Want to participate? After you RSVP, you should stop by this literary townhouse (address at the right) around 5 p.m. We'll walk down to Wisconsin Avenue, catch a 30 bus or the Circulator to Foggy Bottom, and then take Metro to Capitol South. Here's the event:

Jack Gilbert and Miranda Field

Gilbert’s book Refusing Heaven (Knopf, 2005) won the National Book Critics Circle Award for poetry last year, and his chapbook, Tough Heaven: Poems of Pittsburgh, was published in limited edition this year by Pond Road Press. Soon after Gilbert’s first book, Views of Jeopardy (Yale University Press, 1962) was published, he received a Guggenheim fellowship and moved overseas to live in England, Denmark and Greece. He toured 15 other countries as a lecturer on American literature for the U.S. State Department. His second book, Monolithos, was a finalist for the Pulitzer Prize of 1983. The title is Greek for “single stone,” a reference to the terrain on the island of Santorini, where he had lived. He is also the author of The Great Fires: Poems 1982-1992.

Miranda Field was born and reared in London. Her poems have won the “Discovery”/The Nation Award and a Pushcart Prize. Her debut book Swallow won a 2001 Bakeless Prize in poetry. According to the book’s publisher, Houghton Mifflin, “Swallow swoops and darts, tangling the lines we draw between the wild and the cultivated.” Field was a teaching fellow at the 2002 Bread Loaf Writers’ Conference, and lives in New York City with her husband, poet Tom Thompson, and children.

Sunday, October 08, 2006

Writing about cinema

Washington is unmatched anywhere in the world for the variety, quality and quantity of free film programs available. William Wegman and Terry Gilliam are just two recent visual artists who have made experimental films as well, and who came to Washington to present and discuss their work, Wegman at the Reynolds Center/National Portrait Gallery, and Gilliam at the Hirshhorn. From time to time I'll announce a film program (especially in conjunction with an upcoming filmmaker's visit), and invite members of the Georgetown community to join me on a field trip. We usually travel by bus, and afterward we go to a cafe or bar to discuss the work and plan written pieces based on images from film.
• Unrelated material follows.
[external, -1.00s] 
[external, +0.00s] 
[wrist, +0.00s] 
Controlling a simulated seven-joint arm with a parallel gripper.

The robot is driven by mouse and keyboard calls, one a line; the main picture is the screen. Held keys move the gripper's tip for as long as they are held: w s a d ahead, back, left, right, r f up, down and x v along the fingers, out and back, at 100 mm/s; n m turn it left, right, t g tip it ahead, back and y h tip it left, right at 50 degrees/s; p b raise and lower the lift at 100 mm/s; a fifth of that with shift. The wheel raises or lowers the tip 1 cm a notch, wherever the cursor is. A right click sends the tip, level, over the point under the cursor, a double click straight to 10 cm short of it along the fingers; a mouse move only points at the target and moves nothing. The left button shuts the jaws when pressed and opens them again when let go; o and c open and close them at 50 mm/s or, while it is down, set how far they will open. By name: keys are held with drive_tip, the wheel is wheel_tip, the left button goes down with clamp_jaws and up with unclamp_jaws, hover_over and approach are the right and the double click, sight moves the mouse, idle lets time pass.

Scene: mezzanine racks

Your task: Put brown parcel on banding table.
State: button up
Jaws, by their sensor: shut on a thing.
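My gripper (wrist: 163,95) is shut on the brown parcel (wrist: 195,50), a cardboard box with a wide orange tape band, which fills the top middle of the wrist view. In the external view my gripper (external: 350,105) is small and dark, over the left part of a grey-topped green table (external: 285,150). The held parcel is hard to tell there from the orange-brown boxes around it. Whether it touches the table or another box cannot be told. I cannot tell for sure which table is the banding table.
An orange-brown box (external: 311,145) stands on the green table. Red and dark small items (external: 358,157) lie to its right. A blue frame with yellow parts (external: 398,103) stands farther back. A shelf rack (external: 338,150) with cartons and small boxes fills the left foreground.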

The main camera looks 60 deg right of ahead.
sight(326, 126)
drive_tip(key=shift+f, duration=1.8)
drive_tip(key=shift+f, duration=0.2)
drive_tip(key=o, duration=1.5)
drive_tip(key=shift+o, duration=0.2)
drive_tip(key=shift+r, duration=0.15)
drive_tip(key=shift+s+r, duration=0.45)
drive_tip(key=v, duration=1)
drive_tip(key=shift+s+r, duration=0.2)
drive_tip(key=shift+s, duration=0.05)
The first offering is an evening with Danish artist Jesper Just, whose works No Man is an Island II (2004), and Something to Love (2005) are playing daily in the Hirshhorn's Black Box. Your assignment if you choose to accept it is to see both films sometime between now and November 8. Then I'll take a group (five people max, RSVP by e-mail) to see him live at 7 p.m. on the 8th. He'll discuss both, and then afterward we will go to nearby Cafe Atlantico for a drink and discussion about how we can write in response to his work.